start

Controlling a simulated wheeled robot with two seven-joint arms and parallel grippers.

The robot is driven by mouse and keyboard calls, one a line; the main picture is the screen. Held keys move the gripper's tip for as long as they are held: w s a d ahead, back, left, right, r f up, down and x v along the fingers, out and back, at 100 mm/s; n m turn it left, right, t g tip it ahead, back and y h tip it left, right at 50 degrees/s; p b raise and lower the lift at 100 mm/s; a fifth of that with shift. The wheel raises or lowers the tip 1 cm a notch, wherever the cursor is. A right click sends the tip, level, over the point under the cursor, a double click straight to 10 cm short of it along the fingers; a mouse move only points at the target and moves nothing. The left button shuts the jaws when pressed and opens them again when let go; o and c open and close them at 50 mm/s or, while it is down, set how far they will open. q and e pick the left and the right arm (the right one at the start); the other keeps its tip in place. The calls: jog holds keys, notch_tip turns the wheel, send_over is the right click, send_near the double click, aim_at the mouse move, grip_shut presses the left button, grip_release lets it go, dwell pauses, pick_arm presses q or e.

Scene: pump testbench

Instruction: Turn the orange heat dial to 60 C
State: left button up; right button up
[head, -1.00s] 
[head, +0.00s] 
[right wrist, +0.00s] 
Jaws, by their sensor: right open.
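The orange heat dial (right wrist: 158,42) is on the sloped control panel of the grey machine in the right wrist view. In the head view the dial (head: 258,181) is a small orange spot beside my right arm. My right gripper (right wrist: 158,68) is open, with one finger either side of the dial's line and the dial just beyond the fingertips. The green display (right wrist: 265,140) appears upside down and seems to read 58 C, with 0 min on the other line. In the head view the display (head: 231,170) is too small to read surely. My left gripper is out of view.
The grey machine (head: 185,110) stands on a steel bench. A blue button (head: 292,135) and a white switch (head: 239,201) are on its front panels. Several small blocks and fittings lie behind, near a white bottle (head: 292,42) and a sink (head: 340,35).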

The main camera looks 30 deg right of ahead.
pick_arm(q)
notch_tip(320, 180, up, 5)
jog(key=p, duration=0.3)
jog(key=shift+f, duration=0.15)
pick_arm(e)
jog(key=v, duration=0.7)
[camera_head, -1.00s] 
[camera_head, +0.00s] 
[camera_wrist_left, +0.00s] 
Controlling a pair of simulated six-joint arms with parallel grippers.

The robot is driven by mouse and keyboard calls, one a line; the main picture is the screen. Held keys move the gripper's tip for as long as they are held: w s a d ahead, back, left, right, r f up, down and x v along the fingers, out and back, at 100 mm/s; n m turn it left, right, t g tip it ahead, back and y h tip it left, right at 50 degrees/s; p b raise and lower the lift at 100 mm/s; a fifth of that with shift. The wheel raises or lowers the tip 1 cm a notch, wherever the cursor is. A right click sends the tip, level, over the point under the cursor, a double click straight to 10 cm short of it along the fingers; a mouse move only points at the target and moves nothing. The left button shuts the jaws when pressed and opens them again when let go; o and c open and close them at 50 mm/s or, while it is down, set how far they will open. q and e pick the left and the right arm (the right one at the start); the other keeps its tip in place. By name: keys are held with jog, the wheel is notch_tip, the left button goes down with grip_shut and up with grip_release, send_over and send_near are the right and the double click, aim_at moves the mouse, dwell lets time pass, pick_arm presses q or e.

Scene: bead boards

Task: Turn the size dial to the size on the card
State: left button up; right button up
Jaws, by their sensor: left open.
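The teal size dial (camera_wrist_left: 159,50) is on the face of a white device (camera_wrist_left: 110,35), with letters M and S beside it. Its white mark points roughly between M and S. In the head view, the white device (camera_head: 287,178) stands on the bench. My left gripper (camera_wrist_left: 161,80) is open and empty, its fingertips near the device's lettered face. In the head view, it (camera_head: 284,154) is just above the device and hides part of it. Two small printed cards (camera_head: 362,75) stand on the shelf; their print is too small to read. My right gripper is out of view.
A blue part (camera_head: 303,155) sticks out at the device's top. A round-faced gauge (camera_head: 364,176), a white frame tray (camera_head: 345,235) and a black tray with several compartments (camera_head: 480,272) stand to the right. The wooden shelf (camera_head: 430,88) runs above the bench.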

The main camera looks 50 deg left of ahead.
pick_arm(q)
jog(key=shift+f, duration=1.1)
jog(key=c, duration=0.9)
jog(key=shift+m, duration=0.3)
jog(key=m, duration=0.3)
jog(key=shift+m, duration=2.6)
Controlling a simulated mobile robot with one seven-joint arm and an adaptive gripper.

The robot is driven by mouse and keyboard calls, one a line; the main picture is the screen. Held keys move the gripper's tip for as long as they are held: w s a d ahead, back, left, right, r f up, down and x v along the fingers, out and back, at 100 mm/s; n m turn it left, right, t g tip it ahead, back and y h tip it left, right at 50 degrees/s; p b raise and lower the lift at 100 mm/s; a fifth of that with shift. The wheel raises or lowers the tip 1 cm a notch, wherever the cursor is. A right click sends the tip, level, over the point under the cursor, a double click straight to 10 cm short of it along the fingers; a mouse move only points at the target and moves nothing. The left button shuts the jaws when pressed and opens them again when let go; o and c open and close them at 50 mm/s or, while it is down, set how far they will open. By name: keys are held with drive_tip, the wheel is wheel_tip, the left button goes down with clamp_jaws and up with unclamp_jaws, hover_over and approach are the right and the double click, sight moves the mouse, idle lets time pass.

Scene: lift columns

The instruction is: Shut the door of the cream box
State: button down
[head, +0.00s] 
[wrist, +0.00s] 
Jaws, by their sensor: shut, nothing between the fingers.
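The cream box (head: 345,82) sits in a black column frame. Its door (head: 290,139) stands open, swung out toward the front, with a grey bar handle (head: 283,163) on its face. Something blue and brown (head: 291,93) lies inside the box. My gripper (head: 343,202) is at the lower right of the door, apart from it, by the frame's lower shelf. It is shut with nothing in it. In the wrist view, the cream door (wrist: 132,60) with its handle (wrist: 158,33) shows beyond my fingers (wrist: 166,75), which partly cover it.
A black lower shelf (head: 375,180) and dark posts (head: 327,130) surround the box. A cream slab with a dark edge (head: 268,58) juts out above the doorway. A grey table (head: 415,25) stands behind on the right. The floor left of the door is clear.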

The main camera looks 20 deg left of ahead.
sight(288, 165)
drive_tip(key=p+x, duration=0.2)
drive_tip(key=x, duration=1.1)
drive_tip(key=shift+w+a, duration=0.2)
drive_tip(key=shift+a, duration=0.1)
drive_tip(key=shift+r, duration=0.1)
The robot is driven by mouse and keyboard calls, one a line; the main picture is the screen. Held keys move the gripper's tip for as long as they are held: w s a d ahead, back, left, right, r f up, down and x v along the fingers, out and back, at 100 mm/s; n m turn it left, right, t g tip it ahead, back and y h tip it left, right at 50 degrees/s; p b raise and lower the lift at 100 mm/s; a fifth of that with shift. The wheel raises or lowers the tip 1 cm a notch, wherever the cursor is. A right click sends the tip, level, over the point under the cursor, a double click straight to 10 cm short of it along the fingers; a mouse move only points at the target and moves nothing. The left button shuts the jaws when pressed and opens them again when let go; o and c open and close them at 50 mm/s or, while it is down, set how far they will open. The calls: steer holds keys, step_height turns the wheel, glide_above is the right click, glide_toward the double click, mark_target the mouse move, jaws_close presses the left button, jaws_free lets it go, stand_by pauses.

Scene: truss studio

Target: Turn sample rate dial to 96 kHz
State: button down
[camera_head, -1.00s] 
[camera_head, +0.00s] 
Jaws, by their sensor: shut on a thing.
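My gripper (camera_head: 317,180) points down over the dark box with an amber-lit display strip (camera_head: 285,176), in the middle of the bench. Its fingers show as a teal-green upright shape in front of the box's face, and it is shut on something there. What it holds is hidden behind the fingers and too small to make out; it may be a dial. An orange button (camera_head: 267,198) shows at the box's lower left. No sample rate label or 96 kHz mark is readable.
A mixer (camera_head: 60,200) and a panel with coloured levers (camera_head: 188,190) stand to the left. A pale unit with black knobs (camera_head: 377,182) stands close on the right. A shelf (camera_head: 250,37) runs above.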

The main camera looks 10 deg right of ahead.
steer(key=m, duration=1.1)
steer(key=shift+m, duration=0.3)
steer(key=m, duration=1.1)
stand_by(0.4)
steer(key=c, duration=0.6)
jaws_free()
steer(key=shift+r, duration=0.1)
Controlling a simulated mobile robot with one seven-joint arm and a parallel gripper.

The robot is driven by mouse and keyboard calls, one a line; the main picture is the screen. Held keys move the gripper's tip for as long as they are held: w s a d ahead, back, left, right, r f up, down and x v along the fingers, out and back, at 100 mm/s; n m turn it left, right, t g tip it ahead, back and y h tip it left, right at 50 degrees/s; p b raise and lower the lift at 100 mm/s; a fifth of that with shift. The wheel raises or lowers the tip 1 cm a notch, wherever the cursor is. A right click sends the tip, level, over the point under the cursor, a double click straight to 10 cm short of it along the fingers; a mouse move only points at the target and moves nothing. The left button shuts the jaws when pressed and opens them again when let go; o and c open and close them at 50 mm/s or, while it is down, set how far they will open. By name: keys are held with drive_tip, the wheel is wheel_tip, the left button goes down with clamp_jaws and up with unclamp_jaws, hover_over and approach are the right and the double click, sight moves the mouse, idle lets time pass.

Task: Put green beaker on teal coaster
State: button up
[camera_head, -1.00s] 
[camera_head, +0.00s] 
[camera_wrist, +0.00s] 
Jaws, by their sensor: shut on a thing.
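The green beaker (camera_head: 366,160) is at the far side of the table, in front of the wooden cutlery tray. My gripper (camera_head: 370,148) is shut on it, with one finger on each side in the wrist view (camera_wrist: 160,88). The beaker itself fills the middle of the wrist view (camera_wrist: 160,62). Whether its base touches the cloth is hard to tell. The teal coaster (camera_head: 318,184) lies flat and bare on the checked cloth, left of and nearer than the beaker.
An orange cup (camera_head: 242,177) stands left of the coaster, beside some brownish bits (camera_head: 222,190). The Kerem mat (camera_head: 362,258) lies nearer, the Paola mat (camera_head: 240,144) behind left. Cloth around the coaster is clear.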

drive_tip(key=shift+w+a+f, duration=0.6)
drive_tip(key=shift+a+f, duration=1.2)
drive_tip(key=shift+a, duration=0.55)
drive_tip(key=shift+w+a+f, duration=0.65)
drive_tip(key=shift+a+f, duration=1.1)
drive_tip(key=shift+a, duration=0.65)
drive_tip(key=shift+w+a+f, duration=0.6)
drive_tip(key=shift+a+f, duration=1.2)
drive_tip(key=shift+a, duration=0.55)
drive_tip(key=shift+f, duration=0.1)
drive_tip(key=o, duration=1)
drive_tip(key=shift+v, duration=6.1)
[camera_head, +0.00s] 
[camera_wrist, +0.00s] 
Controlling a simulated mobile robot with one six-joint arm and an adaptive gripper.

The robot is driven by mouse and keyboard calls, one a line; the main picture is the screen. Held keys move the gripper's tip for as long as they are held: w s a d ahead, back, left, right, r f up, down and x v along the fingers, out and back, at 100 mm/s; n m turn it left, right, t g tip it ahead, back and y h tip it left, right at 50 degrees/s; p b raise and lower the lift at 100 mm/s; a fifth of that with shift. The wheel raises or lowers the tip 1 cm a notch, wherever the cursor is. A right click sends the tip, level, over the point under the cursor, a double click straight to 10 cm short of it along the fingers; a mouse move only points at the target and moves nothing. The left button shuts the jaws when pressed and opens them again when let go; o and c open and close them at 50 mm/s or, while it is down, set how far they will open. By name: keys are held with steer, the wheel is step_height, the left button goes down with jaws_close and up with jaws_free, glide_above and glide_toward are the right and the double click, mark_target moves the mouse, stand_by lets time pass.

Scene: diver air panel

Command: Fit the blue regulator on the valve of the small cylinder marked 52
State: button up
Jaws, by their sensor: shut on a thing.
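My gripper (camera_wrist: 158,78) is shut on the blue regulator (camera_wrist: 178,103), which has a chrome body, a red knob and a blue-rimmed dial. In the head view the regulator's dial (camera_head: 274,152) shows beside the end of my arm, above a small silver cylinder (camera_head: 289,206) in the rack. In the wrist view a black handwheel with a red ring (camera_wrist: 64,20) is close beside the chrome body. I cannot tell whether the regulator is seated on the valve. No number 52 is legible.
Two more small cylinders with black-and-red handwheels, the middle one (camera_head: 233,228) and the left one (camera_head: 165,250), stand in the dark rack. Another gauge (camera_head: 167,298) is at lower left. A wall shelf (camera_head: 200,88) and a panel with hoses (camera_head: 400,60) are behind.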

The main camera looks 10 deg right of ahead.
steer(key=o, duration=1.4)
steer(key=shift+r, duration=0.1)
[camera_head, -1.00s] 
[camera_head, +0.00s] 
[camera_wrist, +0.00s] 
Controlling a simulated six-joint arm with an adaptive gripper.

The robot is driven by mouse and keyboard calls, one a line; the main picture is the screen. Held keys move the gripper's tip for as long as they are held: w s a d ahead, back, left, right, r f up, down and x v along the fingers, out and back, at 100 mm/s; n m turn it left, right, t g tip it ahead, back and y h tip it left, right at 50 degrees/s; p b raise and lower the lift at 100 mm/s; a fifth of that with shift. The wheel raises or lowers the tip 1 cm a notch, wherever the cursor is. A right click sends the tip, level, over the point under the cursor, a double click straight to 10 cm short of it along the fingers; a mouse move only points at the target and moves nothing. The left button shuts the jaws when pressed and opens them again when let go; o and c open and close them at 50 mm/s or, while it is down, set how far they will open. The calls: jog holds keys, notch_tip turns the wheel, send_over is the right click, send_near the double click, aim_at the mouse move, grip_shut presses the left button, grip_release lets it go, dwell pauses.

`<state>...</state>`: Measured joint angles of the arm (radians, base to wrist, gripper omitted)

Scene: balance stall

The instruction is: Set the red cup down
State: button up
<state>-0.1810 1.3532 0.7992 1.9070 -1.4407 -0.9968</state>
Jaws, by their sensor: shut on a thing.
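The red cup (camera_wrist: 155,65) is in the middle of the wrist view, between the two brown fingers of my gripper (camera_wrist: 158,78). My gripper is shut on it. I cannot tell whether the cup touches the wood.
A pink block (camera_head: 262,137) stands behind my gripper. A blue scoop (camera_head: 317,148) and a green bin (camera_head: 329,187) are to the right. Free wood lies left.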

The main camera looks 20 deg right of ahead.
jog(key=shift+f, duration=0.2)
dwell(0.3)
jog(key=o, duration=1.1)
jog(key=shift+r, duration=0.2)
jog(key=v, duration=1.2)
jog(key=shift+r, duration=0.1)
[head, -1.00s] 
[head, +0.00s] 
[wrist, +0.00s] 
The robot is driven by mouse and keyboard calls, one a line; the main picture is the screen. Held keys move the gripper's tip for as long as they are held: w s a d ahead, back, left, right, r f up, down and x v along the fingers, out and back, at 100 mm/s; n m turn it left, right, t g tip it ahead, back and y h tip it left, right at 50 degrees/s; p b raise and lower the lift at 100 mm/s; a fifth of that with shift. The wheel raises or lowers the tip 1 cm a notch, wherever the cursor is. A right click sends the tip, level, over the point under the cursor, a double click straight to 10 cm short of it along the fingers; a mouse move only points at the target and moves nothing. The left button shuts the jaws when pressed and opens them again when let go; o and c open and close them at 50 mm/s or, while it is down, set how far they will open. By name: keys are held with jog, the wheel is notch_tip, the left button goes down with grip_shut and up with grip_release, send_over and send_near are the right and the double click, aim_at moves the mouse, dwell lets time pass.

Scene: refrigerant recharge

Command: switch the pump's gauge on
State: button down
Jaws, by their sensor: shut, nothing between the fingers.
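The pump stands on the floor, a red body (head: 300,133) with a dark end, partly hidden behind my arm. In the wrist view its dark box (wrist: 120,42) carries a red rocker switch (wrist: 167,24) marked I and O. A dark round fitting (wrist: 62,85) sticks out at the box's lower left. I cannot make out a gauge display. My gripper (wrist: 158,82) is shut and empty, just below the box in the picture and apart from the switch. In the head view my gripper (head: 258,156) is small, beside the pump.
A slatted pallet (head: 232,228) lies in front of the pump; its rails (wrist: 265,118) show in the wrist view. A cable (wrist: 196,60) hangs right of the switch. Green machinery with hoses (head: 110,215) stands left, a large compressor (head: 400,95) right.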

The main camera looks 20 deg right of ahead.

end

YOUR TASK:
In the records above, locate the lines holding the word "seven". Copy each of them.

ANSWER TO THIS EXERCISE:
Controlling a simulated wheeled robot with two seven-joint arms and parallel grippers.
Controlling a simulated mobile robot with one seven-joint arm and an adaptive gripper.
Controlling a simulated mobile robot with one seven-joint arm and a parallel gripper.

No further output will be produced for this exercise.